• DATASET CONTENT
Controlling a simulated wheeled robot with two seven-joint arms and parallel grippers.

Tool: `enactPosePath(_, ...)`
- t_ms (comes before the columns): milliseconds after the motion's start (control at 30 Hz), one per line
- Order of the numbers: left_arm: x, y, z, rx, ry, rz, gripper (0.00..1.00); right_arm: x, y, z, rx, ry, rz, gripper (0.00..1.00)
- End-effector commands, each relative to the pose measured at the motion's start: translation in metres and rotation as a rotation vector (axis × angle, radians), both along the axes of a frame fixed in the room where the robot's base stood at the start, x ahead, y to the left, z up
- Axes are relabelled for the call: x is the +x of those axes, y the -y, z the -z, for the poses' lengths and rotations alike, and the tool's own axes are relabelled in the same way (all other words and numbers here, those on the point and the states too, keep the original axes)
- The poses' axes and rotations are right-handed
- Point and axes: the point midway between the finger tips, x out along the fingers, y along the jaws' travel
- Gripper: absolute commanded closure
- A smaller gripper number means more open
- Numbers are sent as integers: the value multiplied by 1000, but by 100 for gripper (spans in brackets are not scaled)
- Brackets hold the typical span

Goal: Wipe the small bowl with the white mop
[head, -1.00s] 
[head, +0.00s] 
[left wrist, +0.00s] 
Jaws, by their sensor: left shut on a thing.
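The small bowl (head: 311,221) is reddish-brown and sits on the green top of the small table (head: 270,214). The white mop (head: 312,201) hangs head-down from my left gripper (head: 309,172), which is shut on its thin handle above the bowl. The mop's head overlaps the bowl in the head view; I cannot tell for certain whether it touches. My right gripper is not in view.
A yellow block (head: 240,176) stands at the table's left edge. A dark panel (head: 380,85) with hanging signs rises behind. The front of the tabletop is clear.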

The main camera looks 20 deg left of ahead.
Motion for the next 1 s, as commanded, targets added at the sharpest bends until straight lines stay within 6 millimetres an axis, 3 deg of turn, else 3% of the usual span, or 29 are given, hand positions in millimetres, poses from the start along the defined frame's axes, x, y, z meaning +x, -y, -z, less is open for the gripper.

• EXERCISE DIRECTIONS
Please reproduce exactly the lines above, beginning with the first and ending with the line that contains "- Order of the", and include nothing outside that range.

• TASK ANSWER
Controlling a simulated wheeled robot with two seven-joint arms and parallel grippers.

Tool: `enactPosePath(_, ...)`
- t_ms (comes before the columns): milliseconds after the motion's start (control at 30 Hz), one per line
- Order of the numbers: left_arm: x, y, z, rx, ry, rz, gripper (0.00..1.00); right_arm: x, y, z, rx, ry, rz, gripper (0.00..1.00)

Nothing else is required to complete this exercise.